- _Exercise description_
Below are some records. Pull every line that contains the word "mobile".

- _Robot episode rows_
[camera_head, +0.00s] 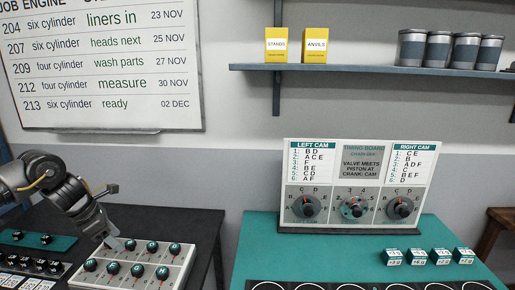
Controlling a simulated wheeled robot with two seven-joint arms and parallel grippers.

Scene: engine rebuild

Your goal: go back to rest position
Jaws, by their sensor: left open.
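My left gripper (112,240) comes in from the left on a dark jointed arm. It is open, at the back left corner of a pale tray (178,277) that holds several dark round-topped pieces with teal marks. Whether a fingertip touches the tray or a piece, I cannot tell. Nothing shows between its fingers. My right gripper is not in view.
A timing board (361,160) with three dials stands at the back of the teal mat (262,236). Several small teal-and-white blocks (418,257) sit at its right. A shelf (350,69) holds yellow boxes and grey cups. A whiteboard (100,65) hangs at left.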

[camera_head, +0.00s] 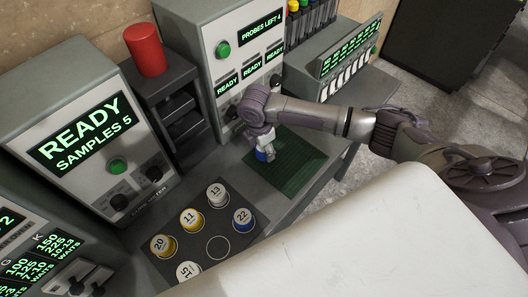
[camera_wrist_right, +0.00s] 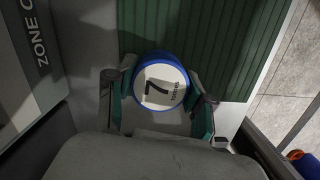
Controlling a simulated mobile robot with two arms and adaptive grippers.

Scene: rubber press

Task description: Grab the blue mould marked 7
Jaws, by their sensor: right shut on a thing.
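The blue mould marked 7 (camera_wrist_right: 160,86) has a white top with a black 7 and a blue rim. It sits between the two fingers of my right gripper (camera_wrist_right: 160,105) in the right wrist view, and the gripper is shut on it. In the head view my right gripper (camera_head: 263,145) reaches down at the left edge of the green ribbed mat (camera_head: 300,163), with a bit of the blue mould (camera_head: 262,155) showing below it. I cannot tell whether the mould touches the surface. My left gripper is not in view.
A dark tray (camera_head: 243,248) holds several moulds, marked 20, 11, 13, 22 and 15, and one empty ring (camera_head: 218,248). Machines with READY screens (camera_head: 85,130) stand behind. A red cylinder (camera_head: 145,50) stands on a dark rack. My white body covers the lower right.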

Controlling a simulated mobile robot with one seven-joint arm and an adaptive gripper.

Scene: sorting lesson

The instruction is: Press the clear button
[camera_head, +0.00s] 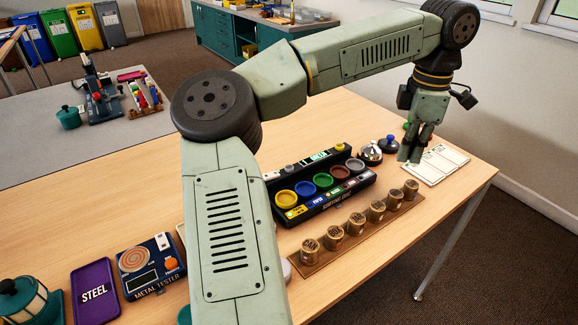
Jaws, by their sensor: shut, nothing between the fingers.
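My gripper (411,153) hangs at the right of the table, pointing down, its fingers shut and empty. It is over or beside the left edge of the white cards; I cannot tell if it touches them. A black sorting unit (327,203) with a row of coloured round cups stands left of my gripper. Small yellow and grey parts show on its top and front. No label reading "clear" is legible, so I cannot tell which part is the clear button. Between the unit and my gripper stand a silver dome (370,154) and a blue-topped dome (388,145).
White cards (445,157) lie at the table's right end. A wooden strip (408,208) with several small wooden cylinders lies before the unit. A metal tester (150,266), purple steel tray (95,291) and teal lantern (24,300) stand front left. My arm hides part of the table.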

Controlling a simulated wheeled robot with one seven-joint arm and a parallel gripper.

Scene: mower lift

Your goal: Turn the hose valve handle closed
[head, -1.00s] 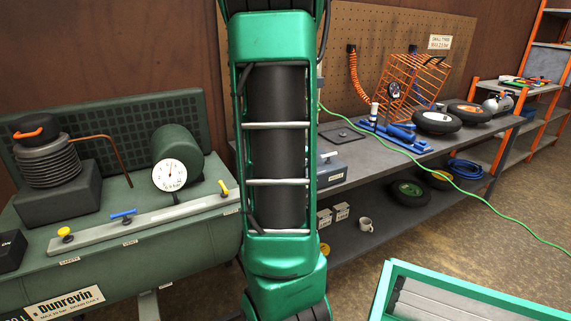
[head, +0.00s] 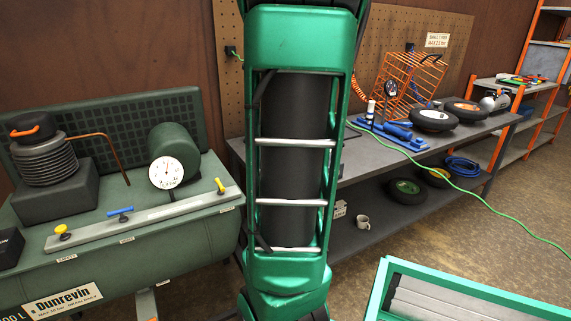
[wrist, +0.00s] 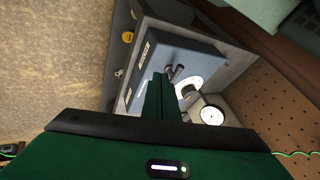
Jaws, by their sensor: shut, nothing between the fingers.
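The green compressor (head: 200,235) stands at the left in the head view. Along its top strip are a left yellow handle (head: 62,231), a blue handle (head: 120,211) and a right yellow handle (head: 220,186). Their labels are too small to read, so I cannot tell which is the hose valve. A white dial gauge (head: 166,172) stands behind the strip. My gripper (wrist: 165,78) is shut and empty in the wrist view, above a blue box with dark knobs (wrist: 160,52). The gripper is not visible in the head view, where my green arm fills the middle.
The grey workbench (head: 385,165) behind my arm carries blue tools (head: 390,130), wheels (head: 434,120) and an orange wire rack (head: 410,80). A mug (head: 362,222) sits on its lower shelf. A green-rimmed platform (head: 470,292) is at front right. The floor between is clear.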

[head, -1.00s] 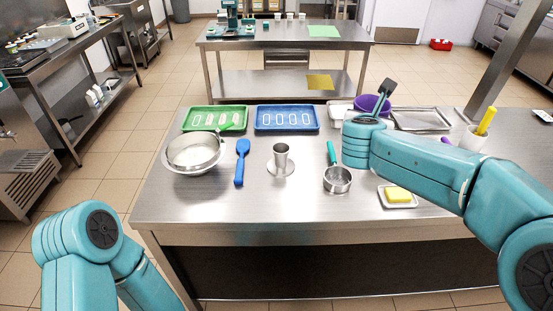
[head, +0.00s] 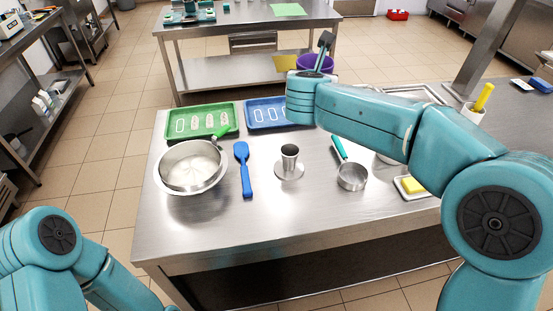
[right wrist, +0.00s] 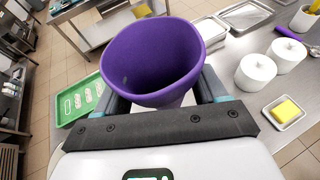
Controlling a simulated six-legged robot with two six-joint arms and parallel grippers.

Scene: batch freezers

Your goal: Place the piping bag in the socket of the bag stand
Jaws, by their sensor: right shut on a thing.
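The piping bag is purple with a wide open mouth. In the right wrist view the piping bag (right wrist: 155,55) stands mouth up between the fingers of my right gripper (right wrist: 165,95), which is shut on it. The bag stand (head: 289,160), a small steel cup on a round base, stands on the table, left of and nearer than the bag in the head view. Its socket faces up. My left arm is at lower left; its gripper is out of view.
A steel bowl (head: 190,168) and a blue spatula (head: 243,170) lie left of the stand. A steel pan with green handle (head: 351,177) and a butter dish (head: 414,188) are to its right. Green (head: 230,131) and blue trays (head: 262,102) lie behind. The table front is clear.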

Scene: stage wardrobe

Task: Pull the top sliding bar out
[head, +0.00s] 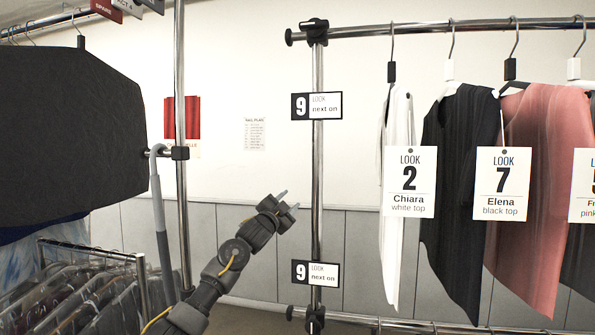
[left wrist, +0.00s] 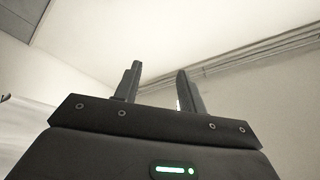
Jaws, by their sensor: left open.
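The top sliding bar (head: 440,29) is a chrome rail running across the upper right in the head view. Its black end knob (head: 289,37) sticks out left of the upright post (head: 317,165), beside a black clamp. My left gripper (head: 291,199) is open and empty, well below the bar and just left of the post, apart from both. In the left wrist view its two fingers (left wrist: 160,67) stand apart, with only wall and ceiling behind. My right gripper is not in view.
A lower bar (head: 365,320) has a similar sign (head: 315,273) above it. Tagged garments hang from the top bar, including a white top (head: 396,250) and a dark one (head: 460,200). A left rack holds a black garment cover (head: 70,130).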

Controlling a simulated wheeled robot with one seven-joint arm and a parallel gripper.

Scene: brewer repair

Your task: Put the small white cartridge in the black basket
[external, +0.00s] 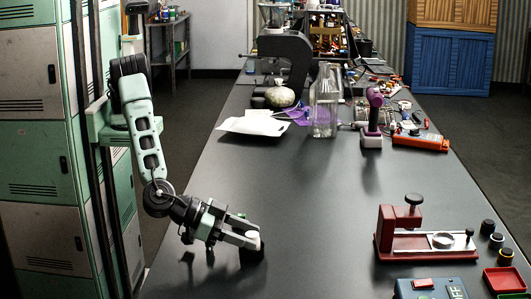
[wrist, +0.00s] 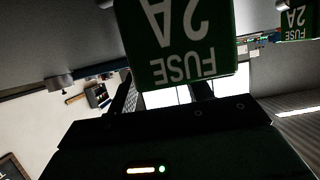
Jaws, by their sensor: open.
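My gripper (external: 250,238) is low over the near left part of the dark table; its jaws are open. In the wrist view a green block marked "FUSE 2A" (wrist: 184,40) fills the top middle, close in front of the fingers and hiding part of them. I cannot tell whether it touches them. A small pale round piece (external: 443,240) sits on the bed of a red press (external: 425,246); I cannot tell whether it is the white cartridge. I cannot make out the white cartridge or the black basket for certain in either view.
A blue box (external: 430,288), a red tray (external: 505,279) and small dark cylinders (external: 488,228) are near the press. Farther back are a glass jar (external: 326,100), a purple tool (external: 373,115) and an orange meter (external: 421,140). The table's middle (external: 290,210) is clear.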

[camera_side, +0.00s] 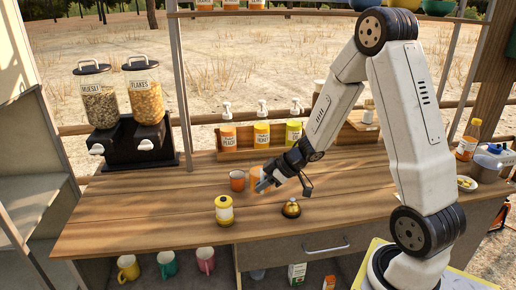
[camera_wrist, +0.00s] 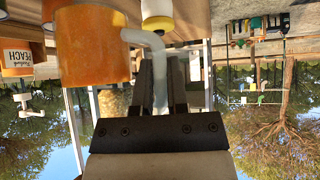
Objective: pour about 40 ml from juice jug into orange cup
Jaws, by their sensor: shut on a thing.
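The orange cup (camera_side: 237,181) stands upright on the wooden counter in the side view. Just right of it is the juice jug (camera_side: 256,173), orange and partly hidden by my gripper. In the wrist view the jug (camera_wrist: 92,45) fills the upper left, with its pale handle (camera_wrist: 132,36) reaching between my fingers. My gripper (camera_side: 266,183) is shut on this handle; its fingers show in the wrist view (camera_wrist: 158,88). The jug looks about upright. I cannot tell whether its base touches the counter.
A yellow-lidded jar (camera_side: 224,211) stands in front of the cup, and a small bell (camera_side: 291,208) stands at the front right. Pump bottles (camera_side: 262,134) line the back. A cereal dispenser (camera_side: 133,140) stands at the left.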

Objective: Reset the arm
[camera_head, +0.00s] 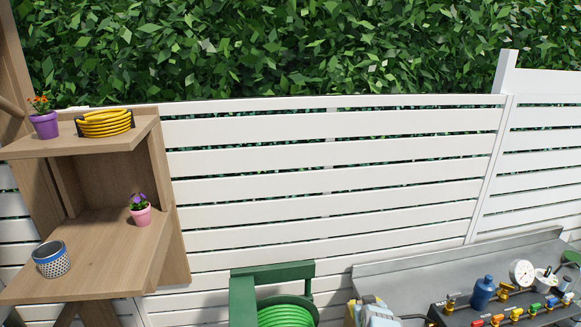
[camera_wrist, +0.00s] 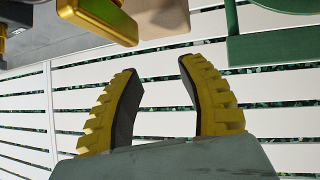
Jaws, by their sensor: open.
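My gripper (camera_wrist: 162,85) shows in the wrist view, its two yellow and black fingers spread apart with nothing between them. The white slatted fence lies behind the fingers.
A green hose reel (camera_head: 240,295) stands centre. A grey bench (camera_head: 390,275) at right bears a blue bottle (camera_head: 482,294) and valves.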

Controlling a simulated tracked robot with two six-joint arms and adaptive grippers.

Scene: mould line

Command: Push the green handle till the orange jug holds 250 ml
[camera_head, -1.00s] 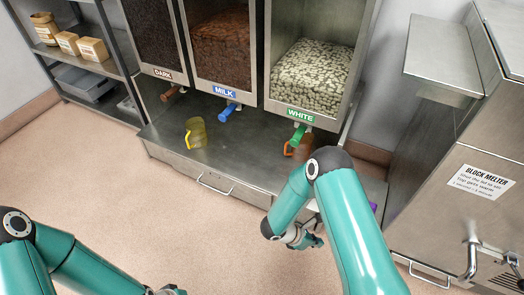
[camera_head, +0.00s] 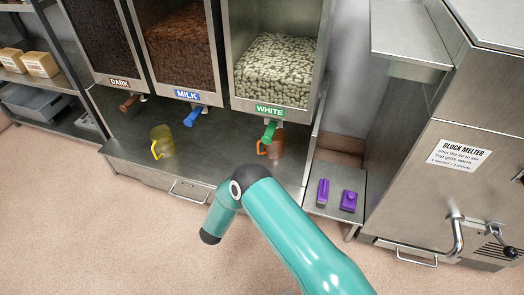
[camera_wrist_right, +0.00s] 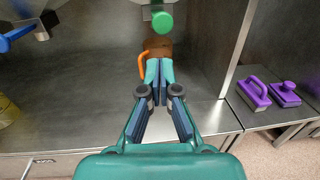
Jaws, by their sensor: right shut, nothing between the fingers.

- _Reply_
Controlling a simulated mobile robot with two arms and adaptive grippers.
Controlling a simulated mobile robot with one seven-joint arm and an adaptive gripper.

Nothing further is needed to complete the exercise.